▼
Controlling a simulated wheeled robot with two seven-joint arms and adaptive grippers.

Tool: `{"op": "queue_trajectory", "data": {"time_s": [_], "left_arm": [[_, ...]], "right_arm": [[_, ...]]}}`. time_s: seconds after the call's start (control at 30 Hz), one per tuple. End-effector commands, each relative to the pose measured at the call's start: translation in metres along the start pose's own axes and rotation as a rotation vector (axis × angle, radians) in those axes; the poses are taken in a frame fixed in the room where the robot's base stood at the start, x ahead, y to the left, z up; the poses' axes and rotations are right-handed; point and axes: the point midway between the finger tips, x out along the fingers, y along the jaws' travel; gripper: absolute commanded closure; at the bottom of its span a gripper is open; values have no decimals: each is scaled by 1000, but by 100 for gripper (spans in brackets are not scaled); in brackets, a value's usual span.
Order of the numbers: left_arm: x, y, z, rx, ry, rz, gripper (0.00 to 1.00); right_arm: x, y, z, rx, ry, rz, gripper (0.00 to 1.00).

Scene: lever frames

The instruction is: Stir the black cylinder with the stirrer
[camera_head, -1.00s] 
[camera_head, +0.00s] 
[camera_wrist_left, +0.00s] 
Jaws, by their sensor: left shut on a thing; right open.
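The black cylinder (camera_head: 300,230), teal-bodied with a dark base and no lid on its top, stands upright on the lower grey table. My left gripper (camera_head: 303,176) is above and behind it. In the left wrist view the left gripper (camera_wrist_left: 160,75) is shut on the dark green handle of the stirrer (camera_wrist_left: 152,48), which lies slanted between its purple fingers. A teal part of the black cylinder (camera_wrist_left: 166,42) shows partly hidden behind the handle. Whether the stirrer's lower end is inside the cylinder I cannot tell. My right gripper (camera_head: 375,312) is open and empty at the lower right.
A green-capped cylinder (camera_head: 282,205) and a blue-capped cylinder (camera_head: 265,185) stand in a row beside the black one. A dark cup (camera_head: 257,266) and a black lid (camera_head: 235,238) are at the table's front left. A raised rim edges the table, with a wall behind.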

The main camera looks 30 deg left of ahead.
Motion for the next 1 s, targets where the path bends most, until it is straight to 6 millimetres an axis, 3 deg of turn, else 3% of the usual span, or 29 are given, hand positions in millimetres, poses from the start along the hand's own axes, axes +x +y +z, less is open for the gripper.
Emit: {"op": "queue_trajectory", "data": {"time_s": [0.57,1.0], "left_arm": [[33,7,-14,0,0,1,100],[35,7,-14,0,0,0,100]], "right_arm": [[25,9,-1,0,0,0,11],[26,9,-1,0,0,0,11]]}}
▲
## THE TASK
Work out how many lines of the listing above include the word "robot". Reply with nothing but the count.

## ANSWER TO THE PROBLEM
2